【题解】Leetcode.318. Maximum Product of Word Lengths

Given a string array words, find the maximum value of length(word[i])* length(word[j]) where the two words do not share common letters.

You may assume that each word will contain only lower case letters.

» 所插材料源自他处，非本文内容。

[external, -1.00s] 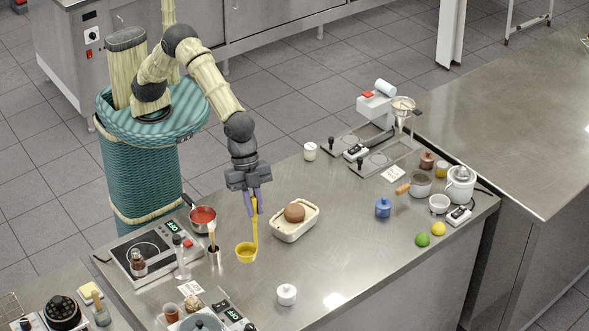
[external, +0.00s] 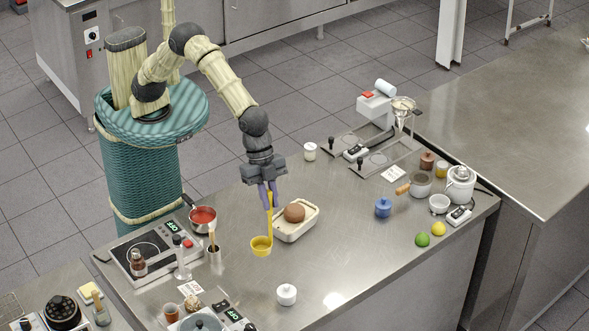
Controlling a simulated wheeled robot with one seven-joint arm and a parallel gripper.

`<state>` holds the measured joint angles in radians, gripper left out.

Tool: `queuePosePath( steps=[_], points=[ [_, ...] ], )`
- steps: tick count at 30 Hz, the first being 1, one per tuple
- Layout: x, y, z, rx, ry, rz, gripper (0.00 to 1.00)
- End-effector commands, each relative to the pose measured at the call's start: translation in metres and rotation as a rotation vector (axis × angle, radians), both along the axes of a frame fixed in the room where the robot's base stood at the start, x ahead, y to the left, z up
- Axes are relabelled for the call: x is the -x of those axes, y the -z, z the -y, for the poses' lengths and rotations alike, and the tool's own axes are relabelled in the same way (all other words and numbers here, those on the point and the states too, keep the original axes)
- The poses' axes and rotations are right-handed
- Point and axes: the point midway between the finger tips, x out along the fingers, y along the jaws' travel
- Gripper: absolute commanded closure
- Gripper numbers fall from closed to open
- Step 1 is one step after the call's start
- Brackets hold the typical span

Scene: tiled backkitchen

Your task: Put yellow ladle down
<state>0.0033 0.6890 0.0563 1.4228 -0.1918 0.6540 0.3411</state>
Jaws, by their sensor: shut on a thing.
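The yellow ladle (external: 262,244) hangs upright below my gripper (external: 270,200), bowl down. My gripper is shut on the top of its handle, with purple fingers pointing down. The bowl is over the steel counter (external: 335,262), just left of a cream dish holding a brown round item. I cannot tell whether the bowl touches the counter.
The cream dish (external: 308,222) with the brown item (external: 294,212) is close to the ladle's right. A red-filled saucepan (external: 203,220), a metal holder (external: 215,252) and a hob (external: 143,252) stand left. The counter's front middle is clear.

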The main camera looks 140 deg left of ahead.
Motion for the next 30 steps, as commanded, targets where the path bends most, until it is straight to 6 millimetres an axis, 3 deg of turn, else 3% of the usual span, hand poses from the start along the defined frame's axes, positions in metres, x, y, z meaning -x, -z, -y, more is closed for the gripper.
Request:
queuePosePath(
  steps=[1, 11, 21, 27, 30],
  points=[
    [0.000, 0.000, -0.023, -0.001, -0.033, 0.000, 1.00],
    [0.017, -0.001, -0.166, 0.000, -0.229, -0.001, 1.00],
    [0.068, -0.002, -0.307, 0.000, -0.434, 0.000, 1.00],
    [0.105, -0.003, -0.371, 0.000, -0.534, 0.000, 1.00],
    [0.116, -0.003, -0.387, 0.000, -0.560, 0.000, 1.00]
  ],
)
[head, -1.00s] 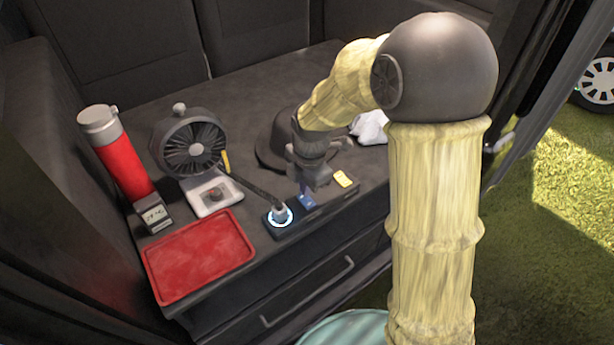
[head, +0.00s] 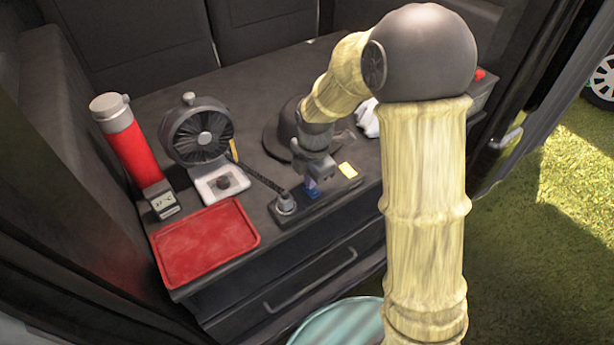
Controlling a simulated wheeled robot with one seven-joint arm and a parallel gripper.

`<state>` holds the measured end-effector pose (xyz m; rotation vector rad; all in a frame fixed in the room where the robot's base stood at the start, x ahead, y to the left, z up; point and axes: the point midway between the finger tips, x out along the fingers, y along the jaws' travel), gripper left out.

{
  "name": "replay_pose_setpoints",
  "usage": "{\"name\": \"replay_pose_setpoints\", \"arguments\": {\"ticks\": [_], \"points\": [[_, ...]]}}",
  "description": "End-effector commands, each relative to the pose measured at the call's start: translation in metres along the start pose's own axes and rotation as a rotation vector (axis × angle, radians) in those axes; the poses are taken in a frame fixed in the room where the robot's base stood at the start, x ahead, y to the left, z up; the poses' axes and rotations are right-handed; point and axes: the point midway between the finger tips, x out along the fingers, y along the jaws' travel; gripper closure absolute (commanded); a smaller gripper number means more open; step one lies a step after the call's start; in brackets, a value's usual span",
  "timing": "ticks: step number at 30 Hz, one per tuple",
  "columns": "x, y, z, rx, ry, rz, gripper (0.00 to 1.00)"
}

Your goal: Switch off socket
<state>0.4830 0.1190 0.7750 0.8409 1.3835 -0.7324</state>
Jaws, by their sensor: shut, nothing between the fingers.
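The dark socket strip (head: 322,208) lies along the front edge of the dark counter. A grey plug (head: 286,203) with a black cord sits in its left end, and no glow shows around it. A blue switch (head: 311,188) is on the strip right of the plug, partly hidden by my gripper. My gripper (head: 314,180) is shut and empty, pointing down at the blue switch; I cannot tell whether it touches it.
A fan (head: 200,135) stands behind on a white base (head: 221,184). A red tray (head: 205,243), red flask (head: 132,145), small display (head: 163,203), dark hat (head: 280,135) and white cloth (head: 368,118) share the counter (head: 265,80).

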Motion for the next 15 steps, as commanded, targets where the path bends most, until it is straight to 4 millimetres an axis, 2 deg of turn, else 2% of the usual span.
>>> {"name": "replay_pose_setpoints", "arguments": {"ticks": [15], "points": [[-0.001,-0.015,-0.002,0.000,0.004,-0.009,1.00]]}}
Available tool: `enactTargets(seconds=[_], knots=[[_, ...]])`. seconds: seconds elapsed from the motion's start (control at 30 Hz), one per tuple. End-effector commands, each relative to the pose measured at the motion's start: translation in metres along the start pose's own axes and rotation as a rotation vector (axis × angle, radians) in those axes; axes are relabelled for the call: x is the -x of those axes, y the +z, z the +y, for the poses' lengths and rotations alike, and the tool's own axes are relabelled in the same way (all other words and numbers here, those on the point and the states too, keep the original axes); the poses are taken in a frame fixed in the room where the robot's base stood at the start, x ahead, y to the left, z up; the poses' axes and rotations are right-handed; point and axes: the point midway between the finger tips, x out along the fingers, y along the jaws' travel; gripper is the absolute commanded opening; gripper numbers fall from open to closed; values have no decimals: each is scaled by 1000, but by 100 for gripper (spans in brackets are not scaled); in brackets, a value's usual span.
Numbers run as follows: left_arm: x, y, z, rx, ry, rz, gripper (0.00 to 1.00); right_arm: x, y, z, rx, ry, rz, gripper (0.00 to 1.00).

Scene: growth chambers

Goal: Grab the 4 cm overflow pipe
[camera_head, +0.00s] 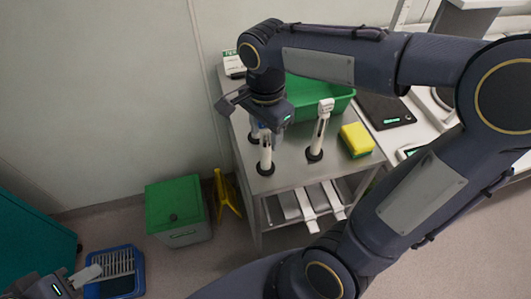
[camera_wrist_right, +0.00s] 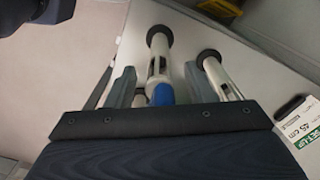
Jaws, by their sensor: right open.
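Several pale pipes stand upright in black round bases on the grey metal cart. In the head view one pipe (camera_head: 265,158) stands near the front, one (camera_head: 320,133) stands to its right, and another (camera_head: 254,132) is partly hidden under my right gripper (camera_head: 258,108). In the right wrist view my right gripper (camera_wrist_right: 160,88) is open. A pipe with a blue band (camera_wrist_right: 161,94) lies between its fingers in the picture; contact cannot be seen. A second pipe (camera_wrist_right: 215,75) is beside the right finger. I cannot read which pipe is 4 cm. My left gripper (camera_head: 75,281) is low at the left, away from the cart.
A green tray (camera_head: 340,100) and a yellow-green sponge (camera_head: 356,138) are on the cart. A small sign (camera_head: 233,64) stands at its back left; it reads "45 cm" in the wrist view (camera_wrist_right: 299,125). A green box (camera_head: 178,205) and blue tray (camera_head: 128,290) are on the floor.

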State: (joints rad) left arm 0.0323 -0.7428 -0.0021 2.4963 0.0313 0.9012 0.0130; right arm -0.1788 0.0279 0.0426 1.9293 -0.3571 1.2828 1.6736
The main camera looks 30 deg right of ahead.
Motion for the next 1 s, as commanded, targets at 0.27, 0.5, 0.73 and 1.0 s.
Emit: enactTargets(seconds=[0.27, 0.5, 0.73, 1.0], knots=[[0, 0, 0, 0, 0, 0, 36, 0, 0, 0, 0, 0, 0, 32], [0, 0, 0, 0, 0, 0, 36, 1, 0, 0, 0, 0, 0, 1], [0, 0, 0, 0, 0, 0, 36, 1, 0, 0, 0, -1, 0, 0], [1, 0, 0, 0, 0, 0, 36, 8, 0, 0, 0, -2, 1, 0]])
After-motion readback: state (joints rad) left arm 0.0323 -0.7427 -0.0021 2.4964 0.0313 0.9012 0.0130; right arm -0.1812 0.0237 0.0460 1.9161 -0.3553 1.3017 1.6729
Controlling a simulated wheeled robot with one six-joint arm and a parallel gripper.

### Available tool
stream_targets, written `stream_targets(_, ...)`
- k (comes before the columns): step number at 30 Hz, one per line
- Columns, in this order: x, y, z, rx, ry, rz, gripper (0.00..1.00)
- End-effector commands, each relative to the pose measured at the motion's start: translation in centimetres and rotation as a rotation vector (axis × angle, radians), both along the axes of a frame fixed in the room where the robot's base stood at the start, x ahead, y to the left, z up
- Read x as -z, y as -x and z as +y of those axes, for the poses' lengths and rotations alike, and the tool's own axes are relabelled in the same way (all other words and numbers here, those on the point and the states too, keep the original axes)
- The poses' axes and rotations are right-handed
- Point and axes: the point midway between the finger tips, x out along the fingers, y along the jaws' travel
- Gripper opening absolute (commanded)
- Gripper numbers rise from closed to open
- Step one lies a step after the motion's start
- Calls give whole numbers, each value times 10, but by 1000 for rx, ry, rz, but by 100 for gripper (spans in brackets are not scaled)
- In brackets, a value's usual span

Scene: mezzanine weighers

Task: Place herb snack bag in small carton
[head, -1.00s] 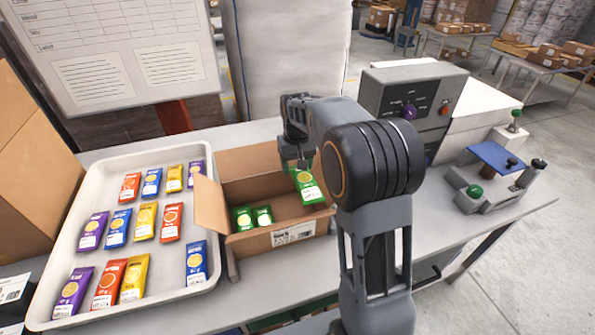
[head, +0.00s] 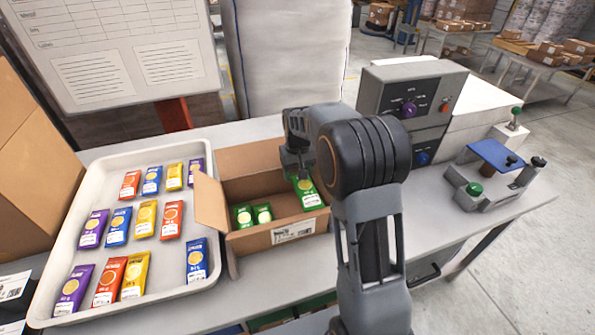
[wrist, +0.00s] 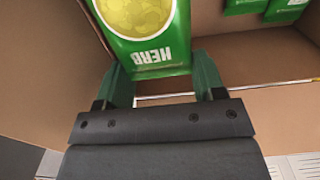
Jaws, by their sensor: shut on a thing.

If no such two words exist, return 0.

Example 1: Given [“abcw”, “baz”, “foo”, “bar”, “xtfn”, “abcdef”]

Return 16

The two words can be “abcw”, “xtfn”.

Example 2: Given [“a”, “ab”, “abc”, “d”, “cd”, “bcd”, “abcd”]

Return 4

The two words can be “ab”, “cd”.

Example 3: Given [“a”, “aa”, “aaa”, “aaaa”]

Return 0

No such pair of words.

题目大意：

给出一个只由小写字母组成的字符串数组，找出 字符串i的长度 × 字符串j的长度 最大的值，并且字符串i与字符串j中没有共同的字符。

思路：

首先为每个字符串建立一个包含字符的2进制表并计算长度，然后枚举所有字符串对，如果这对字符串的2进制表没有重合，就计算长度积并更新最大积。

实现：

int maxProduct(char** words, int wordsSize) {
int *rec = (int*)malloc(sizeof(int)*wordsSize); // 2进制表
int *len = (int*)malloc(sizeof(int)*wordsSize); // 长度表
int rst = 0;
char *p;
for(int i = 0; i < wordsSize; i++){
rec[i] = 0;
for(p=words[i];*p;rec[i] |= 1<<(*p++-'a')); // 将对应位置1
len[i] = p-words[i]; // 计算长度
}

for(int i = 0;i<wordsSize;i++)
for(int j = i+1;j<wordsSize;j++)
if(!(rec[i]&rec[j])) // 如果没有重叠位
if(len[i] * len[j] > rst)
rst = len[i] * len[j];

free(rec);
free(len);
return rst;
}